Dollar Index tests trendline support possibly on curve flattening, focus on tax bill
- DXY revisits key rising trendline support possibly due to yield curve flattening.
- All eyes on the Senate approval of the US tax reform bill.
The dollar index (DXY) is carrying a weak tone this Friday morning in Asia, possibly due to continued flattening of the Treasury yield curve.
As of writing, the DXY is trading 0.36 percent lower on the day at 93.50 levels and has breached the support offered by the ascending trendline (drawn from the Sep. 8 low and Sep. 20 low).
Focus on US tax plan
As expected, the House voted and passed their version of the tax reform bill yesterday. The resulting rally in the DXY to 94.00 levels was short-lived. The decline in Asia underscores the bearish undertone in the USD market.
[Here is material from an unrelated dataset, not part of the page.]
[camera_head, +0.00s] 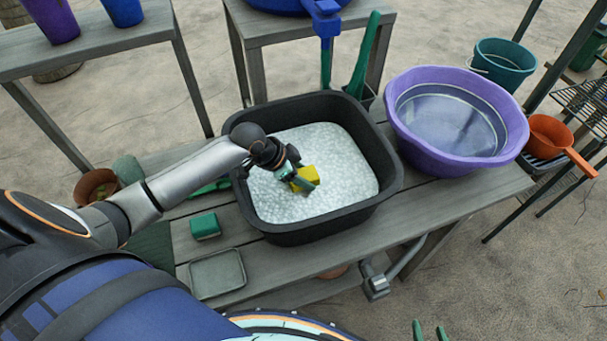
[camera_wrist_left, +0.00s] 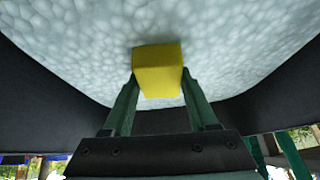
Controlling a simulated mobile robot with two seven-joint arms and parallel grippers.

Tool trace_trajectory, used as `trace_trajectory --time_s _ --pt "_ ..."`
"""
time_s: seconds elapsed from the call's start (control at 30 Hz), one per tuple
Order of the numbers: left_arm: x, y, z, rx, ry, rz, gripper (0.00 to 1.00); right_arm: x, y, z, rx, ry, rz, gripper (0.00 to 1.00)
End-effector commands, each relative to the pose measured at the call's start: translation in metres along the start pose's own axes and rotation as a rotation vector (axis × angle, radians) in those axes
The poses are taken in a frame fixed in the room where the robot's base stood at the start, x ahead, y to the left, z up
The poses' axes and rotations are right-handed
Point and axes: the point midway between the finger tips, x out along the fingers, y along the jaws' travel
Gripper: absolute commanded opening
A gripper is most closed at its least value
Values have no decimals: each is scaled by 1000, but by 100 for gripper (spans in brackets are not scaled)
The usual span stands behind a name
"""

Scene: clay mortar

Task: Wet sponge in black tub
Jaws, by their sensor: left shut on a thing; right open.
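The black tub (camera_head: 385,199) stands on the grey wooden bench and holds pale, foamy, bubbly liquid (camera_head: 335,195). The yellow sponge (camera_head: 308,173) is inside the tub's outline, at the foam's surface. My left gripper (camera_head: 303,179) reaches in over the tub's left rim and is shut on the sponge. In the left wrist view the sponge (camera_wrist_left: 158,72) sits between the two green fingers, with foam behind it. I cannot tell how deep the sponge sits in the foam. My right gripper (camera_head: 430,331) shows only its green fingertips at the bottom edge; they are apart and empty.
A purple basin (camera_head: 412,135) of water stands right of the tub. A green block (camera_head: 205,225) and a shallow grey-green tray (camera_head: 217,273) lie at its left. A blue-handled tool (camera_head: 325,28) and a green handle (camera_head: 364,55) rise behind the tub.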

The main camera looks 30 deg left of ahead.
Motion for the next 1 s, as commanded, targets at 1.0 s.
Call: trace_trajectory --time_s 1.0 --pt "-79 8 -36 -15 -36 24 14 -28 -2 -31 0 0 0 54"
One possible reason for USD weakness could be the narrowing spread between the US 10-year yield and the 2-year yield. The spread fell to 64.72 basis points yesterday; the lowest level since Oct 2007. Curve flattening is bearish for the USD and vice versa.
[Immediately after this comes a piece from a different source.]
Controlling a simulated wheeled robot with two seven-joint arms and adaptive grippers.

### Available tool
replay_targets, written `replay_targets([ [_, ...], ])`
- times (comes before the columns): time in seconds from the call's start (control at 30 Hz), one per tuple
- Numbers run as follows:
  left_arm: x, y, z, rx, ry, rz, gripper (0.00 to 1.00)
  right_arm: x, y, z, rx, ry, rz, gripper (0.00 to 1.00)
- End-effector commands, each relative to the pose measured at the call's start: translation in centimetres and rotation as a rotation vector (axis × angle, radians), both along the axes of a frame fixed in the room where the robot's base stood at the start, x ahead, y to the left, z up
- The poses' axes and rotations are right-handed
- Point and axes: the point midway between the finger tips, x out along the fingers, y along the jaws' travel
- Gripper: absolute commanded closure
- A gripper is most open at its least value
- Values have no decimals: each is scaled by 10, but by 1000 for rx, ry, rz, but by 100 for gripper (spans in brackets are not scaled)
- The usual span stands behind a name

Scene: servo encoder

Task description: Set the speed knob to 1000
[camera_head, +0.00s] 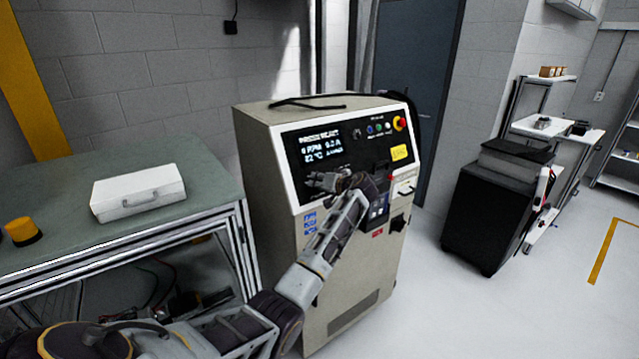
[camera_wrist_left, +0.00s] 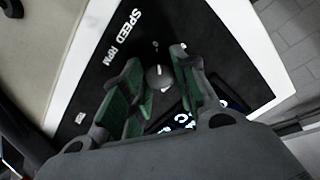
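The machine cabinet (camera_head: 270,175) stands in the middle of the head view. Its display (camera_head: 320,146) appears to read 0 RPM, with smaller text that is hard to make out. The speed knob (camera_wrist_left: 159,77) shows in the left wrist view as a round grey knob with a pale pointer mark, on a black panel labelled SPEED RPM (camera_wrist_left: 124,37). My left gripper (camera_head: 325,182) is in front of the panel's lower part. In the wrist view its green-padded fingers (camera_wrist_left: 156,62) are open on either side of the knob; contact cannot be told. My right gripper is not in view.
A red emergency button (camera_head: 400,124) and small coloured buttons (camera_head: 380,128) sit at the panel's upper right. A green-topped bench (camera_head: 60,205) with a white case (camera_head: 138,192) stands left. A black cabinet (camera_head: 485,215) stands right, with clear floor between.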

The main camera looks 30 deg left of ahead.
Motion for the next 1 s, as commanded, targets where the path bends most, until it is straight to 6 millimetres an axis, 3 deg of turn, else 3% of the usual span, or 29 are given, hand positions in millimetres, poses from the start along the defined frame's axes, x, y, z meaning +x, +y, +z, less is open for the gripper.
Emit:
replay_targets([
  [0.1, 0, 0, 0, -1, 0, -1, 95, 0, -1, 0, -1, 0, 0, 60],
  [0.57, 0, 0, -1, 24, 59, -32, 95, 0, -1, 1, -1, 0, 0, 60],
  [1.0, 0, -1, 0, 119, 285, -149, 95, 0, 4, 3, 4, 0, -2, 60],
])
Looking ahead - the fate of the USD depends on the Senate's approval of the tax reform. Kathy Lien from BK Asset Management says, " the Senate and House still have to reconcile their bills before they are combined into a final plan that is voted on by both houses of Congress... it will still be a long road ahead before President Trump signs tax reform into law".
Dollar Index Technical Levels
A break below 93.40 (Wednesday's Dragonfly candle low) would expose support at 93.05 (Oct. 19 low) and 92.80 (Oct. 12 low). On the higher side, breach of session high of 93.79 would open up upside towards 93.94 (5-day MA) and 94.32 (10-day MA).